## Problem description
Repeat the full listing below verbatim and keep the images out.

· · · · ·

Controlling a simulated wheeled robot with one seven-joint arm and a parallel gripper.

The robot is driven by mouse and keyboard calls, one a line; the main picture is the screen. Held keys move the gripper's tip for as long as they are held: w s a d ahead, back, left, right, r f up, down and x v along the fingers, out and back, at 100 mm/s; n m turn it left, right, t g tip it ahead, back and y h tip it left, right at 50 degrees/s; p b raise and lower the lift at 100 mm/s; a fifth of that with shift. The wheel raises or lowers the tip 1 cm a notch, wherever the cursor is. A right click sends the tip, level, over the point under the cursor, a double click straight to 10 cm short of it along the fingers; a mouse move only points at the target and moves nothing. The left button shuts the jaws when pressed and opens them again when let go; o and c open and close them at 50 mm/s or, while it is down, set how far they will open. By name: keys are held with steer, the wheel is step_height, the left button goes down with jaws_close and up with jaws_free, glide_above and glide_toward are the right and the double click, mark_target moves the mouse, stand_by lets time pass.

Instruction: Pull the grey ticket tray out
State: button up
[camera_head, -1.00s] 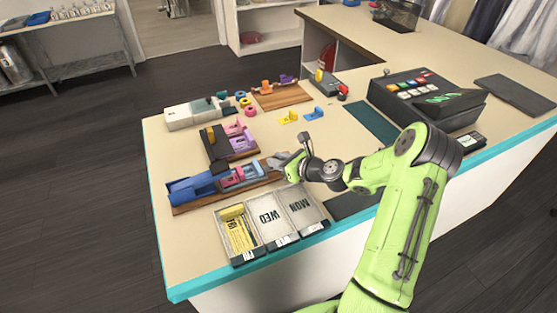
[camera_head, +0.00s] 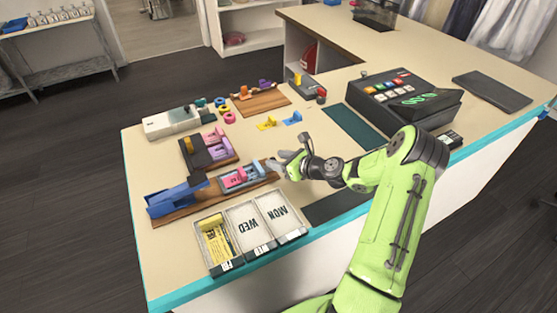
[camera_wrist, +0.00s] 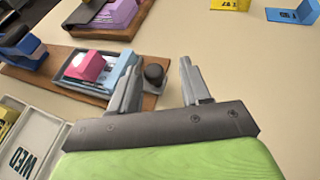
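The grey ticket tray (camera_head: 262,172) lies on a wooden board beside the blue device (camera_head: 175,197), with a gap between them. In the wrist view the tray (camera_wrist: 112,82) holds a pink and a light blue piece and has a dark knob (camera_wrist: 154,72) at its right end. My gripper (camera_head: 279,163) is at that knob end. In the wrist view my gripper (camera_wrist: 160,68) has its fingers spread, and the knob appears between them, nearer the left finger. I see a gap to the right finger. Whether the left finger touches the knob I cannot tell.
Open boxes marked WED (camera_head: 246,226) and MON (camera_head: 279,212) stand at the counter's front edge, next to one with yellow tickets (camera_head: 214,242). A dark board with pink and purple pieces (camera_head: 208,150) lies behind the tray. The counter right of the knob is clear in the wrist view.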

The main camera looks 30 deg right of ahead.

· · · · ·

## Task solution
Controlling a simulated wheeled robot with one seven-joint arm and a parallel gripper.

The robot is driven by mouse and keyboard calls, one a line; the main picture is the screen. Held keys move the gripper's tip for as long as they are held: w s a d ahead, back, left, right, r f up, down and x v along the fingers, out and back, at 100 mm/s; n m turn it left, right, t g tip it ahead, back and y h tip it left, right at 50 degrees/s; p b raise and lower the lift at 100 mm/s; a fifth of that with shift. The wheel raises or lowers the tip 1 cm a notch, wherever the cursor is. A right click sends the tip, level, over the point under the cursor, a double click straight to 10 cm short of it along the fingers; a mouse move only points at the target and moves nothing. The left button shuts the jaws when pressed and opens them again when let go; o and c open and close them at 50 mm/s or, while it is down, set how far they will open. By name: keys are held with steer, the wheel is step_height, the left button goes down with jaws_close and up with jaws_free, glide_above and glide_toward are the right and the double click, mark_target moves the mouse, stand_by lets time pass.

Instruction: Pull the grey ticket tray out
State: button up
[camera_head, -1.00s] 
[camera_head, +0.00s] 
[camera_wrist, +0.00s] 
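The grey ticket tray (camera_head: 262,172) lies on a wooden board beside the blue device (camera_head: 175,197), with a gap between them. In the wrist view the tray (camera_wrist: 112,82) holds a pink and a light blue piece and has a dark knob (camera_wrist: 154,72) at its right end. My gripper (camera_head: 279,163) is at that knob end. In the wrist view my gripper (camera_wrist: 160,68) has its fingers spread, and the knob appears between them, nearer the left finger. I see a gap to the right finger. Whether the left finger touches the knob I cannot tell.
Open boxes marked WED (camera_head: 246,226) and MON (camera_head: 279,212) stand at the counter's front edge, next to one with yellow tickets (camera_head: 214,242). A dark board with pink and purple pieces (camera_head: 208,150) lies behind the tray. The counter right of the knob is clear in the wrist view.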

The main camera looks 30 deg right of ahead.

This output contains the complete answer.